Credit: Kamioka Observatory/Institute for Cosmic Ray Research/University of Tokyo

For their discoveries that the elusive but ubiquitous subatomic particles known as neutrinos have mass, Takaaki Kajita of Japan’s Super-Kamiokande and Arthur B. McDonald of Canada’s Sudbury Neutrino Observatory (SNO) will receive this year’s Nobel Prize in Physics.

Kajita and McDonald led teams that performed critical experiments near the turn of the 21st century that showed that neutrinos, once thought to be massless, oscillate between three different forms, a phenomenon only possible if the particles have mass.

The discovery has huge implications for particle physics and cosmology, Nobel committee members said at a conference in Sweden announcing the prize.

Neutrinos, which have no charge, are the second most abundant particle in the universe, behind only photons. They are produced, for example, in the core of the sun, or during the collision of cosmic rays. But they are so small that they can pass through the earth without interacting with anything, making their detection a monumental task.

 The experiments at Super-Kamiokande and Sudbury involved enormous underground tanks filled with H2O and D2O, respectively.

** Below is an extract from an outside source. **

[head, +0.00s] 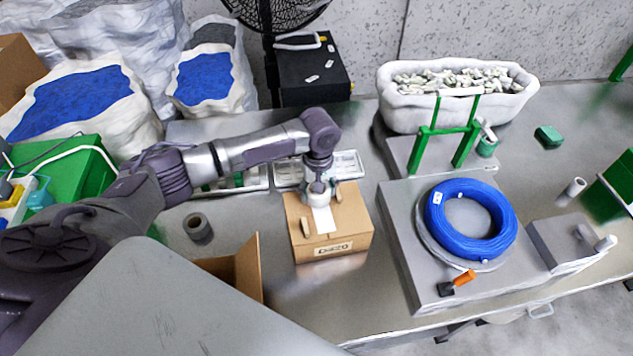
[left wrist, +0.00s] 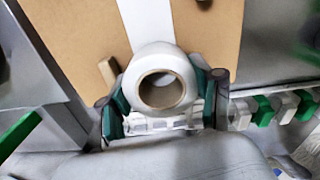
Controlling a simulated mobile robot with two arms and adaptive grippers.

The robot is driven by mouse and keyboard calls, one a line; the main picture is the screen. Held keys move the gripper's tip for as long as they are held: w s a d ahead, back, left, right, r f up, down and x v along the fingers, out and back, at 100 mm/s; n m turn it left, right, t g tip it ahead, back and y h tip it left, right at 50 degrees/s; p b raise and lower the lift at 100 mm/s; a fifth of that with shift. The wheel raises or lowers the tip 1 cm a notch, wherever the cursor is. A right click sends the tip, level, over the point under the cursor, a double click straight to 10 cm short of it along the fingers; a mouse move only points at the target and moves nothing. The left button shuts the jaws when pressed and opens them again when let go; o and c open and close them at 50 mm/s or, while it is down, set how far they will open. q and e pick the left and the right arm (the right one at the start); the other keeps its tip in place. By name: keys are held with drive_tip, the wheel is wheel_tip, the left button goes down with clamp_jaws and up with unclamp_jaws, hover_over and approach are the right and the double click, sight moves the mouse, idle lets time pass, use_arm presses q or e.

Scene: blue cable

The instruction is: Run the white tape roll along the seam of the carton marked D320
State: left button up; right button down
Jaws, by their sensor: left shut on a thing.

The water filtered out other, heavier particles, allowing the teams to detect neutrinos streaming in from the sun and from the atmosphere via the electronic bursts that occurred when they interacted with an atom in the water tanks.

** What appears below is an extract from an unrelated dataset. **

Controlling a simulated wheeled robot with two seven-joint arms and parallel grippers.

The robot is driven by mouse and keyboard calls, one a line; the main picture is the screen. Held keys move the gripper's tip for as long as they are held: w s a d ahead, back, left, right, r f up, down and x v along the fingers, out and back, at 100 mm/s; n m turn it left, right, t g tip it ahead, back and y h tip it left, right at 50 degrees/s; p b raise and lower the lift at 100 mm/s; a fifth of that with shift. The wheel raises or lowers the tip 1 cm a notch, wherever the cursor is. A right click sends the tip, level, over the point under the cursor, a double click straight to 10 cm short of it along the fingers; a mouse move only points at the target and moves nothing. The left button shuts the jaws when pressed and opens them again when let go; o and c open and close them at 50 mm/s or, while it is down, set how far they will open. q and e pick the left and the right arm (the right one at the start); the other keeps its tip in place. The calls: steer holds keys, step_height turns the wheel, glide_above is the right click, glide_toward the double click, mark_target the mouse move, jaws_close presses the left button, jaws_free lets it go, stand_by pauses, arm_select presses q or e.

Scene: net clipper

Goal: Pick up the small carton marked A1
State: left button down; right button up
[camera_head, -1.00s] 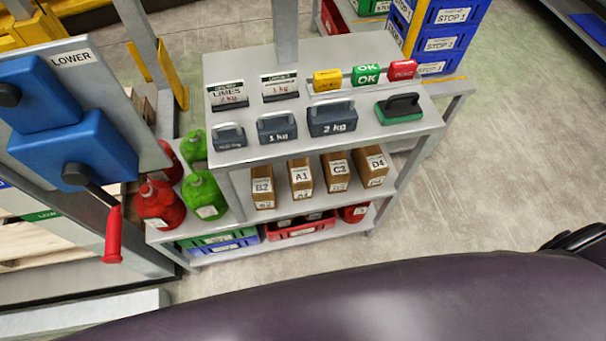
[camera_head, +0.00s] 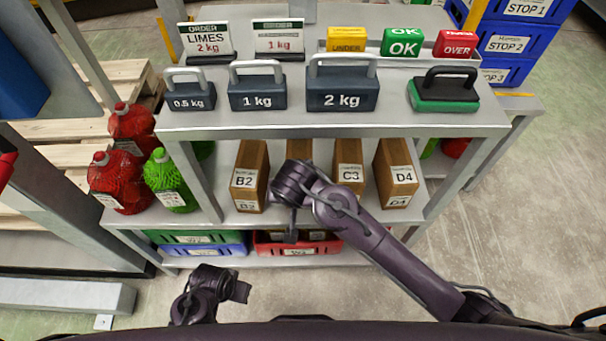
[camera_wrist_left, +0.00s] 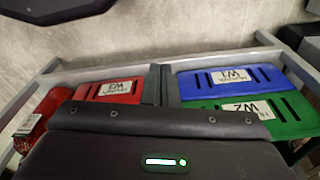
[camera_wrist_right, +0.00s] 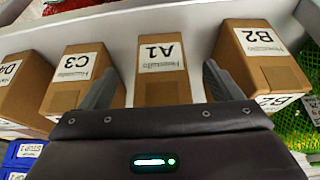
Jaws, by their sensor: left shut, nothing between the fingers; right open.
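The small brown carton A1 (camera_wrist_right: 160,75) stands on the middle shelf, its white label upside down in the right wrist view. In the head view only its top part (camera_head: 299,150) shows; my right arm hides the rest. My right gripper (camera_wrist_right: 158,84) is open and empty, its fingers apart, one to each side of A1 in the picture. I cannot tell whether the fingertips reach past its front face. My left gripper (camera_head: 238,291) is low in front of the rack; in the left wrist view its fingers (camera_wrist_left: 160,75) are shut and empty.
Carton B2 (camera_head: 248,180) is on one side of A1, C3 (camera_head: 348,172) and D4 (camera_head: 397,178) on the other, with narrow gaps. The rack's top (camera_head: 300,122) overhangs them, carrying weights. Crates, including a red one (camera_wrist_left: 110,90), fill the bottom shelf.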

Physicists had already found that neutrinos come in three varieties, or “flavors”—electron, muon, and tau neutrinos. The flavors were thought to be intrinsic to each neutrino. But then Kajita’s and McDonald’s teams discovered that some neutrinos actually changed their flavors in wavelike oscillations.

“There was a eureka moment when [the neutrinos] appeared to change from one type to the other,” said McDonald, who was reached by phone at the conference. Such oscillations could only be possible if the particles have mass.

“I think it’s a great prize—it’s richly deserved,” said Robert G. W. Brown, CEO of the American Institute of Physics. “It was a very complex, huge engineering challenge, and they produced an extraordinary result.”

Though physicists know the mass differences between the three neutrinos, they still don’t know the absolute mass of each one. The upper limit for each neutrino mass is believed to be 0.2 eV, which is more than a million times lighter than an electron.

 Discovering the neutrinos’ absolute mass is “one of the outstanding challenges,” Nobel Committee member Olga Botner said at the conference. Various groups around the world are tweaking detection liquids to try to solve that problem.

The prizewinning discovery has made it clear that neutrinos are very different from other subatomic particles, said Mark A. Thomson, professor of experimental and particle physics at the University of Cambridge, and codirector of the university’s neutrino oscillation experiment.

“The real big mystery is that we know they have mass, but we don’t understand why the masses are so small,” Thomson said. That understanding, he told C&EN, “may provide us a clue as to why neutrinos are special.”